-------- INPUT FOR THIS TASK

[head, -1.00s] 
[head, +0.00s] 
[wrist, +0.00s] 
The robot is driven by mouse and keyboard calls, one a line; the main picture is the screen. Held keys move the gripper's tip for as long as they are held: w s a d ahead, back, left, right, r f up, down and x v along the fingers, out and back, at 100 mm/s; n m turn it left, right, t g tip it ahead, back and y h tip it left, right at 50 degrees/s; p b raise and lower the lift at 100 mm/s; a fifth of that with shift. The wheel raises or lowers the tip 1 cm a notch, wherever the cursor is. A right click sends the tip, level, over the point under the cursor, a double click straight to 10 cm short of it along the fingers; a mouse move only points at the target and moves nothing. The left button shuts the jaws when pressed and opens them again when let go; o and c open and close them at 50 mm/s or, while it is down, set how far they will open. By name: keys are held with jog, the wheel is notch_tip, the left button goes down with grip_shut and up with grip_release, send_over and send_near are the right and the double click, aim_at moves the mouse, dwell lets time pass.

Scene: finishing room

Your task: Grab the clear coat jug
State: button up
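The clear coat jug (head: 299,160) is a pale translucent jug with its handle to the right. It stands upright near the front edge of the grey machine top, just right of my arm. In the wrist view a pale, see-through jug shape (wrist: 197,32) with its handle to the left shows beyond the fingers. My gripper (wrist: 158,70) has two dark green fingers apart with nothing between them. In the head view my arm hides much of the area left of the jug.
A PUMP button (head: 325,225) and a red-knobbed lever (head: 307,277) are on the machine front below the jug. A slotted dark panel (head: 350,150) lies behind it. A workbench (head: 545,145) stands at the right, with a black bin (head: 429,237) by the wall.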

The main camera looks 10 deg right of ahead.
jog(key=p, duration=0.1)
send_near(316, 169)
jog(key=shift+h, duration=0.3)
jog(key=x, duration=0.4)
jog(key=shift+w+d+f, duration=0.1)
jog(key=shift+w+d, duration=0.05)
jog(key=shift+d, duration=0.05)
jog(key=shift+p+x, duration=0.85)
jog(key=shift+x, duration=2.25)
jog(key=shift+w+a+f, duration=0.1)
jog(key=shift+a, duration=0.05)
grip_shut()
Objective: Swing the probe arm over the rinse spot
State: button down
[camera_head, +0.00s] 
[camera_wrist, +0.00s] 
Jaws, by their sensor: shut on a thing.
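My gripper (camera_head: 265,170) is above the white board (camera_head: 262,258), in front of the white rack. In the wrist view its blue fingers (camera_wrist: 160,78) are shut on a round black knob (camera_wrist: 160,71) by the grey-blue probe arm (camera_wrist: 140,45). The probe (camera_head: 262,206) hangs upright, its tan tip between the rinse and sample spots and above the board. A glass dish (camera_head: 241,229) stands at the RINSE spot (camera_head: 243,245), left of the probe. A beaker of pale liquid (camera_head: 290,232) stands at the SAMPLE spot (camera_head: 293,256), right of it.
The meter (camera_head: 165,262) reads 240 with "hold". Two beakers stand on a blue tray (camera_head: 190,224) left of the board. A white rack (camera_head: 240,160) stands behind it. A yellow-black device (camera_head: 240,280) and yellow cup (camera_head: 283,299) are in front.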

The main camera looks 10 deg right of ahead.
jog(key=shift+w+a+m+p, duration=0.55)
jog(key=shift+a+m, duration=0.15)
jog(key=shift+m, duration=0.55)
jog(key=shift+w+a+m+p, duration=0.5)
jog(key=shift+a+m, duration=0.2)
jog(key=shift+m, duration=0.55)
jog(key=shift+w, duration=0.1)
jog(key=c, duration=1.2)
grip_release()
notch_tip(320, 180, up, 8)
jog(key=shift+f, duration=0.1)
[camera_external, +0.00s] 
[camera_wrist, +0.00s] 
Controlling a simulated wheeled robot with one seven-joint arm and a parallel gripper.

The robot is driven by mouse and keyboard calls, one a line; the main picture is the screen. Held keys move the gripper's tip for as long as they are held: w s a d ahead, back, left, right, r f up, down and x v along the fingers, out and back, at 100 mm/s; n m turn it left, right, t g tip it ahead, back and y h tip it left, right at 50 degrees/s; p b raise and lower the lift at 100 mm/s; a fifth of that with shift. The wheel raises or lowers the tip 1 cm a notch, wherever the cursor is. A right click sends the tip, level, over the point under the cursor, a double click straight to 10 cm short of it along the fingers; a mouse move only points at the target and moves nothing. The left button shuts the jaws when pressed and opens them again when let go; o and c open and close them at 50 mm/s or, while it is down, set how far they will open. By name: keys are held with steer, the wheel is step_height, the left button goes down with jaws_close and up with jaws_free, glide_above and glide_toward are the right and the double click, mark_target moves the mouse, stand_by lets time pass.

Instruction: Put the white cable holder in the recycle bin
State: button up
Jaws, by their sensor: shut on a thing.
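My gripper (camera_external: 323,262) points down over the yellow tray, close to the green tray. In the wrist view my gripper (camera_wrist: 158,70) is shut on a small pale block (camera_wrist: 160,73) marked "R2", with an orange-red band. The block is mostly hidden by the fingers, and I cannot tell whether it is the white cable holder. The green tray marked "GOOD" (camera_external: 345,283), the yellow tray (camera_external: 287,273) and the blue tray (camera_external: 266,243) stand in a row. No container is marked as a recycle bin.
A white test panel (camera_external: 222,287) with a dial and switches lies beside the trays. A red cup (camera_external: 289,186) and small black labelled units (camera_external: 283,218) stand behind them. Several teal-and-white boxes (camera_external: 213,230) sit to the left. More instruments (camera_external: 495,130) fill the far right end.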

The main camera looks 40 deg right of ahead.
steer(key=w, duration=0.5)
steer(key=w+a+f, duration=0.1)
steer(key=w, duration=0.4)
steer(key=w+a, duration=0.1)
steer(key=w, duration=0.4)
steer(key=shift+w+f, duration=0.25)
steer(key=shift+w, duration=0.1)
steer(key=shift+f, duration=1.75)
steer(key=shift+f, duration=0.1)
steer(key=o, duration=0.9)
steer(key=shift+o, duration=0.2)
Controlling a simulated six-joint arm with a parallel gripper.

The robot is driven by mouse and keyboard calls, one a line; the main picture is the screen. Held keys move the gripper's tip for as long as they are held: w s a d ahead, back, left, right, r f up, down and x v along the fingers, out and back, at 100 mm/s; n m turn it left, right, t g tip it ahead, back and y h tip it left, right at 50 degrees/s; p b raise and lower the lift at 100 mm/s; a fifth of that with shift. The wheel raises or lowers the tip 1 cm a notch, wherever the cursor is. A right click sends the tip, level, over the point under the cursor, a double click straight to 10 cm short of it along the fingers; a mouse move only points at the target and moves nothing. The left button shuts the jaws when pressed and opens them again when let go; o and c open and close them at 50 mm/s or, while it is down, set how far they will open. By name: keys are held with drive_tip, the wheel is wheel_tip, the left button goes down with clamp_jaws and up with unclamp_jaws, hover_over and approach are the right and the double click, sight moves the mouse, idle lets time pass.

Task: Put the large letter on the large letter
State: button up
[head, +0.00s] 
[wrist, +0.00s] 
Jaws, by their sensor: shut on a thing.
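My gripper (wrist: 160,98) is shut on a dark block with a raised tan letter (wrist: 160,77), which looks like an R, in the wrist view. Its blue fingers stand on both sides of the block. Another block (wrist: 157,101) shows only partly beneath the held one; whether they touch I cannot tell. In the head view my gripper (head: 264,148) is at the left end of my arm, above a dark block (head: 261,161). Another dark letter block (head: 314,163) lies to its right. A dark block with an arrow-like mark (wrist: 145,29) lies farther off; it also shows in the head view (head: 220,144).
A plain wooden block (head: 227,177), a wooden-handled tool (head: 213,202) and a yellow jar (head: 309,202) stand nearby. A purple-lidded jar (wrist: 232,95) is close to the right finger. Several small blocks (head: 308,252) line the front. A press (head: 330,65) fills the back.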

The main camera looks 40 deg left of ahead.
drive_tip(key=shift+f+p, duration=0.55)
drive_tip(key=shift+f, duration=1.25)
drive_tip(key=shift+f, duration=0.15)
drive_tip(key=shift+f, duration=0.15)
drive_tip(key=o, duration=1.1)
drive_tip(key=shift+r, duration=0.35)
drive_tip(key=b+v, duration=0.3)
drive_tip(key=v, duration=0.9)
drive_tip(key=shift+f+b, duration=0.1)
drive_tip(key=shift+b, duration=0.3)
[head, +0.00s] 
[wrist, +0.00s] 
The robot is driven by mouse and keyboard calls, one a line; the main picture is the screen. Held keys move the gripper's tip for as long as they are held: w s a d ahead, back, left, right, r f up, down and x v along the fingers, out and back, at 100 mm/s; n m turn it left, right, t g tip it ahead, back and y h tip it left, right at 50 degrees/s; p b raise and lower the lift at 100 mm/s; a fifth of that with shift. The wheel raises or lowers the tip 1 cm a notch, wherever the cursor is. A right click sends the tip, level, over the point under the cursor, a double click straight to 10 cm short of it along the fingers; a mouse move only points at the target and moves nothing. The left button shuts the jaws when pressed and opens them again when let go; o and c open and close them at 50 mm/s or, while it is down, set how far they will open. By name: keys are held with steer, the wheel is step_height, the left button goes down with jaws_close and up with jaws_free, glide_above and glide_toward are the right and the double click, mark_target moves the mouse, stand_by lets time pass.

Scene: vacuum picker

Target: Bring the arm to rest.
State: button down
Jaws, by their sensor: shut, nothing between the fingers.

----------------

Lines that hold "joint" are the ones to copy; find all of them.

→ **FULL SOLUTION**:
Controlling a simulated wheeled robot with one seven-joint arm and a parallel gripper.
Controlling a simulated six-joint arm with a parallel gripper.

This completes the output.